▶ [REQUIREMENT] Repeat each line of the material exactly.

+++++

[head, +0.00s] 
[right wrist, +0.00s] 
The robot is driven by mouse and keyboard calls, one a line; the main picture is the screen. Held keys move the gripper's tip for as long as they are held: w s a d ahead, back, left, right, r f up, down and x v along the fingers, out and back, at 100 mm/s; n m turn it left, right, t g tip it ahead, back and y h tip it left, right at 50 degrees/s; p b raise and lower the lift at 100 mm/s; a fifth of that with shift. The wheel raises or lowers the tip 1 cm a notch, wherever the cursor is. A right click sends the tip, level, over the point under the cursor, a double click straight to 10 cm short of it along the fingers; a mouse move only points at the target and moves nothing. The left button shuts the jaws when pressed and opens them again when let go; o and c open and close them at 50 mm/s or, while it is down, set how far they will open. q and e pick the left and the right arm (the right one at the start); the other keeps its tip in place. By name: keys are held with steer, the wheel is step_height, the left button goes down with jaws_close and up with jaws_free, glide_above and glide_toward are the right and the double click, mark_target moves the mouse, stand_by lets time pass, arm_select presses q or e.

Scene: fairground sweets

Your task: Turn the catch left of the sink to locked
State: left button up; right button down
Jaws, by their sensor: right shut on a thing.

+++++

▶ [TASK RESULT]
[head, +0.00s] 
[right wrist, +0.00s] 
The robot is driven by mouse and keyboard calls, one a line; the main picture is the screen. Held keys move the gripper's tip for as long as they are held: w s a d ahead, back, left, right, r f up, down and x v along the fingers, out and back, at 100 mm/s; n m turn it left, right, t g tip it ahead, back and y h tip it left, right at 50 degrees/s; p b raise and lower the lift at 100 mm/s; a fifth of that with shift. The wheel raises or lowers the tip 1 cm a notch, wherever the cursor is. A right click sends the tip, level, over the point under the cursor, a double click straight to 10 cm short of it along the fingers; a mouse move only points at the target and moves nothing. The left button shuts the jaws when pressed and opens them again when let go; o and c open and close them at 50 mm/s or, while it is down, set how far they will open. q and e pick the left and the right arm (the right one at the start); the other keeps its tip in place. By name: keys are held with steer, the wheel is step_height, the left button goes down with jaws_close and up with jaws_free, glide_above and glide_toward are the right and the double click, mark_target moves the mouse, stand_by lets time pass, arm_select presses q or e.

Scene: fairground sweets

Your task: Turn the catch left of the sink to locked
State: left button up; right button down
Jaws, by their sensor: right shut on a thing.

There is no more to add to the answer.